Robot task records

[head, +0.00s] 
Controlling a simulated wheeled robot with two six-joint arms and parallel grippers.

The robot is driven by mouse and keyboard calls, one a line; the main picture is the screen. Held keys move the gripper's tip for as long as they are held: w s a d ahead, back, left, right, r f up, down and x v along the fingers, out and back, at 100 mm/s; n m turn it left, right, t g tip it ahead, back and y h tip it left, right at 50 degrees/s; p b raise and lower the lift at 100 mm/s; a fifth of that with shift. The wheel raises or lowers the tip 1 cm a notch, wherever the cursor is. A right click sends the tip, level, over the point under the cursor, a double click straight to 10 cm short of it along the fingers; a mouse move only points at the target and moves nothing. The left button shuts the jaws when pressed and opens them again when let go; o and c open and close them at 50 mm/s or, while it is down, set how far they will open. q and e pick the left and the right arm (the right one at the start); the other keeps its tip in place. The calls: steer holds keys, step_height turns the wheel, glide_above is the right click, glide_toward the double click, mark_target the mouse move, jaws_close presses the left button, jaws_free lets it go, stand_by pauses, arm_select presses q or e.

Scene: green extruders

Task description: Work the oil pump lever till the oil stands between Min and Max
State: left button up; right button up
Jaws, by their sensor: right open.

==

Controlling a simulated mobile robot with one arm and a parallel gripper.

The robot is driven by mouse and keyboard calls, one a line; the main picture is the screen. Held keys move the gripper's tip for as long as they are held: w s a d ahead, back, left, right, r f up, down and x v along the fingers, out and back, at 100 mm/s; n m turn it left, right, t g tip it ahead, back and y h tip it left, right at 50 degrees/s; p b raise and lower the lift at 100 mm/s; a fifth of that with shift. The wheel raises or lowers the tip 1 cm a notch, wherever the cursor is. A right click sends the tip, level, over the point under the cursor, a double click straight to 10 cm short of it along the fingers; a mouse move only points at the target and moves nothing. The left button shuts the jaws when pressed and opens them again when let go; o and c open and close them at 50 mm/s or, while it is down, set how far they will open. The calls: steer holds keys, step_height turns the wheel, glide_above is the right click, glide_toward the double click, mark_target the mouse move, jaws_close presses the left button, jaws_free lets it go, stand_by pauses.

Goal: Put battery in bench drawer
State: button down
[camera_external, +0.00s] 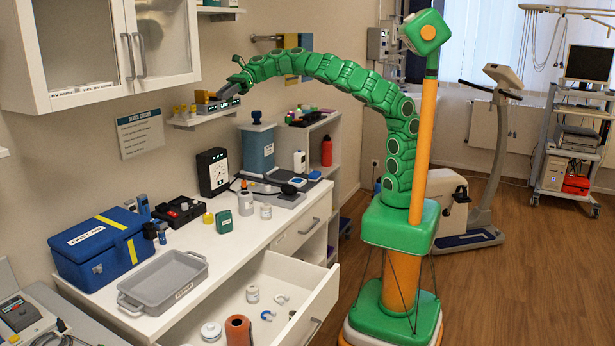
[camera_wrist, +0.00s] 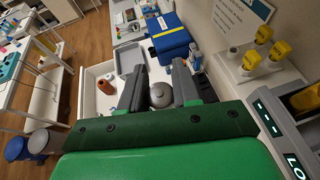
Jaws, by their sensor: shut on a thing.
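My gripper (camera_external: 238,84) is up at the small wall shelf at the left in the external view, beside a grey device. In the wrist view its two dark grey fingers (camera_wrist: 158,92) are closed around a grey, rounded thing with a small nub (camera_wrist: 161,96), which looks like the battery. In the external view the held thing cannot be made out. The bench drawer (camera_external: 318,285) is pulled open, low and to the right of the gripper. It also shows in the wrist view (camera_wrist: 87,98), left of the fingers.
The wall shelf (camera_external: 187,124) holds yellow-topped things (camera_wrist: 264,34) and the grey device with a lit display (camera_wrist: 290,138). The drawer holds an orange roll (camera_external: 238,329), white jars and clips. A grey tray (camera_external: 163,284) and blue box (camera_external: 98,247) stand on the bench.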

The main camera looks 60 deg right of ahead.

--

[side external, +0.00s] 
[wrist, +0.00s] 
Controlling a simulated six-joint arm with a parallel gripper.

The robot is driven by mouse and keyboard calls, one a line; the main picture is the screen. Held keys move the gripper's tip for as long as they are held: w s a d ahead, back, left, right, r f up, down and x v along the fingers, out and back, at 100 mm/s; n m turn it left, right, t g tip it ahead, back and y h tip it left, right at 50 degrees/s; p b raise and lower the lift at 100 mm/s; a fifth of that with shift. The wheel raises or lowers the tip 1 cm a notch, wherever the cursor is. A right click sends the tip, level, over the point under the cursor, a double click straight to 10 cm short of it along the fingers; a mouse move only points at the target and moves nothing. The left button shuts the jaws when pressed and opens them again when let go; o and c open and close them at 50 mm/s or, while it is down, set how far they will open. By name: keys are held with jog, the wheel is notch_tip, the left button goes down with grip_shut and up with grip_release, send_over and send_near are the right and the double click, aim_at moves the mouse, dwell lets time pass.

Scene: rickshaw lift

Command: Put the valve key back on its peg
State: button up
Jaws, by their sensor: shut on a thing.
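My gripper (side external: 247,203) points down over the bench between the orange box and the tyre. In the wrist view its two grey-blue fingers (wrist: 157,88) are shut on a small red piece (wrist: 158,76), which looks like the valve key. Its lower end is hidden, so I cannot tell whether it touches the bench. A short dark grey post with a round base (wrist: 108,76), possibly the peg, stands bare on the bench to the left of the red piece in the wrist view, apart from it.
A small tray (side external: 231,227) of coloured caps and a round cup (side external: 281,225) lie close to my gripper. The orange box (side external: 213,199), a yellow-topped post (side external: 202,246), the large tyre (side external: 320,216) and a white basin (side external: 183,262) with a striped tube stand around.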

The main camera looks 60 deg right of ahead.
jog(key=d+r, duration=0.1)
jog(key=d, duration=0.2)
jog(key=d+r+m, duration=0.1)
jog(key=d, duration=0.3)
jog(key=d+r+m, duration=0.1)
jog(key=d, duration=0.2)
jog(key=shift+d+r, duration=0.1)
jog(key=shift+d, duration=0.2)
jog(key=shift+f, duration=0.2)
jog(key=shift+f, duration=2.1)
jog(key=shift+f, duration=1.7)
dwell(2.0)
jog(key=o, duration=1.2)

▶ **DIRECTIONS FOR THIS TASK**: Copy out precisely the lines from the line with "Controlling a simulated wheeled" to the line with "Jaws, by their sensor: right open." in the material above, including those two lines and omitting all the rest.

▶ **RESULT OF THIS EXERCISE**:
Controlling a simulated wheeled robot with two six-joint arms and parallel grippers.

The robot is driven by mouse and keyboard calls, one a line; the main picture is the screen. Held keys move the gripper's tip for as long as they are held: w s a d ahead, back, left, right, r f up, down and x v along the fingers, out and back, at 100 mm/s; n m turn it left, right, t g tip it ahead, back and y h tip it left, right at 50 degrees/s; p b raise and lower the lift at 100 mm/s; a fifth of that with shift. The wheel raises or lowers the tip 1 cm a notch, wherever the cursor is. A right click sends the tip, level, over the point under the cursor, a double click straight to 10 cm short of it along the fingers; a mouse move only points at the target and moves nothing. The left button shuts the jaws when pressed and opens them again when let go; o and c open and close them at 50 mm/s or, while it is down, set how far they will open. q and e pick the left and the right arm (the right one at the start); the other keeps its tip in place. The calls: steer holds keys, step_height turns the wheel, glide_above is the right click, glide_toward the double click, mark_target the mouse move, jaws_close presses the left button, jaws_free lets it go, stand_by pauses, arm_select presses q or e.

Scene: green extruders

Task description: Work the oil pump lever till the oil stands between Min and Max
State: left button up; right button up
Jaws, by their sensor: right open.

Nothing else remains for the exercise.